▸ **Exercise objective**: The listing below contains a span that opens with the line containing "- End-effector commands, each" and closes with the line containing "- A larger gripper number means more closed". Return that span exactly.

-- start of Raw data --

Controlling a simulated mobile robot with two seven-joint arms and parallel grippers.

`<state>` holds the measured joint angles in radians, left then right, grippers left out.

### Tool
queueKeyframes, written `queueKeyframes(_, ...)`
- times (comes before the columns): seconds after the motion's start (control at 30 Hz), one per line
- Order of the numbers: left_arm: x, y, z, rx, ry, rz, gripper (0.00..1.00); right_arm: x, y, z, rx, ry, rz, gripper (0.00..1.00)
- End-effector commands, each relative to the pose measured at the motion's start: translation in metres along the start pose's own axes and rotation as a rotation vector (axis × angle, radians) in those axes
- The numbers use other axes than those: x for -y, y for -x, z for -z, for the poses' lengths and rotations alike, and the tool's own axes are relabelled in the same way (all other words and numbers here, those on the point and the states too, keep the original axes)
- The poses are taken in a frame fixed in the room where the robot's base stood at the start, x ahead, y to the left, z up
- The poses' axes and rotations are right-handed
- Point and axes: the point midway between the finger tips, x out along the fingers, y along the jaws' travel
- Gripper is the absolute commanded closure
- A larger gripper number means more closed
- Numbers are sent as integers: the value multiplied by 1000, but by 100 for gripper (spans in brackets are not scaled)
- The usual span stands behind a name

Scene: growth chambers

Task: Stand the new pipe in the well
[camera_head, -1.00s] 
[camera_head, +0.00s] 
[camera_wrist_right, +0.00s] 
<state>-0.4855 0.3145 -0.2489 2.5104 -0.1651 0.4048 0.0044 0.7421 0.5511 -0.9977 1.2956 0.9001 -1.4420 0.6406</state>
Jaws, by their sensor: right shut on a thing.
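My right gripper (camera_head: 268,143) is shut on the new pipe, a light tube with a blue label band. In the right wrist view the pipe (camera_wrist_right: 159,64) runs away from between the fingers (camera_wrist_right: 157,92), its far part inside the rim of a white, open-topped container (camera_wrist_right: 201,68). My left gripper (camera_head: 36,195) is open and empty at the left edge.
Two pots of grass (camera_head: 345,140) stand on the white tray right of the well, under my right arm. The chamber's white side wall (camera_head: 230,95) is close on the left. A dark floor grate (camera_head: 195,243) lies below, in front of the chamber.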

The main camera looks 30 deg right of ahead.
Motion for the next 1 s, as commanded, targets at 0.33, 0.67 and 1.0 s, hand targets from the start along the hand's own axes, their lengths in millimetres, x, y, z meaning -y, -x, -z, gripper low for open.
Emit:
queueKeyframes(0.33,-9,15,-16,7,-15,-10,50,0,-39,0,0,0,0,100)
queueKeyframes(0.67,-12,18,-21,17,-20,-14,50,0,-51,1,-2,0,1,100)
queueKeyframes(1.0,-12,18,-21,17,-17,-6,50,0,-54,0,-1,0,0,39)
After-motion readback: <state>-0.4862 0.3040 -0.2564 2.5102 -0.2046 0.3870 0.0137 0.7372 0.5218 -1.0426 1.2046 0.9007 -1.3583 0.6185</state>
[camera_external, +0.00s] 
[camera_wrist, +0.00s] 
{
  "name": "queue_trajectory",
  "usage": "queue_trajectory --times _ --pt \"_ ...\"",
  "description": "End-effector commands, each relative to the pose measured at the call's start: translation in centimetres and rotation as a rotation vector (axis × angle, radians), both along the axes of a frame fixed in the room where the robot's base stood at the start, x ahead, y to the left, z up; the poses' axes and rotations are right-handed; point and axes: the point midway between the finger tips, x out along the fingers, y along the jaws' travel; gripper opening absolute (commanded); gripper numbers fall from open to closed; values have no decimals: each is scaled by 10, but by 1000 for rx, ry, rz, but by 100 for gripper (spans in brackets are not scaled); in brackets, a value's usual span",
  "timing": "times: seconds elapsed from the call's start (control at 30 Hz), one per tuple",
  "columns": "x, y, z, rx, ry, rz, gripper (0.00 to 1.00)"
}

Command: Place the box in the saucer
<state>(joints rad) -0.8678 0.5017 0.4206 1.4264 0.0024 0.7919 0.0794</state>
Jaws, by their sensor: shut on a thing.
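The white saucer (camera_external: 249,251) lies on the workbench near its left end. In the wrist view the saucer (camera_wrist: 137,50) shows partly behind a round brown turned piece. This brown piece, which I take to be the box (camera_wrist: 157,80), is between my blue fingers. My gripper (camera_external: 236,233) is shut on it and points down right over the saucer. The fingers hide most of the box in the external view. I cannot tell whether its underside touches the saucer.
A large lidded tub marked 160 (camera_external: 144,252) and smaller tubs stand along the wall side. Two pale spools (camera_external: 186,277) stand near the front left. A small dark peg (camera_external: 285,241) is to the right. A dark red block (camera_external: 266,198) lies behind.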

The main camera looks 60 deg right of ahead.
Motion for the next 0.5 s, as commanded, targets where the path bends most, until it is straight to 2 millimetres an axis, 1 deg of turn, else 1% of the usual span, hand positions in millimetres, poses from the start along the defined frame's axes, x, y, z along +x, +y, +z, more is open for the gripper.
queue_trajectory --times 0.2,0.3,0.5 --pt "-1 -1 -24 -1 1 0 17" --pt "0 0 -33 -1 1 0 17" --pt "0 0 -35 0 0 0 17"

-- end of Raw data --

▸ **Answer to the task**:
- End-effector commands, each relative to the pose measured at the motion's start: translation in metres along the start pose's own axes and rotation as a rotation vector (axis × angle, radians) in those axes
- The numbers use other axes than those: x for -y, y for -x, z for -z, for the poses' lengths and rotations alike, and the tool's own axes are relabelled in the same way (all other words and numbers here, those on the point and the states too, keep the original axes)
- The poses are taken in a frame fixed in the room where the robot's base stood at the start, x ahead, y to the left, z up
- The poses' axes and rotations are right-handed
- Point and axes: the point midway between the finger tips, x out along the fingers, y along the jaws' travel
- Gripper is the absolute commanded closure
- A larger gripper number means more closed

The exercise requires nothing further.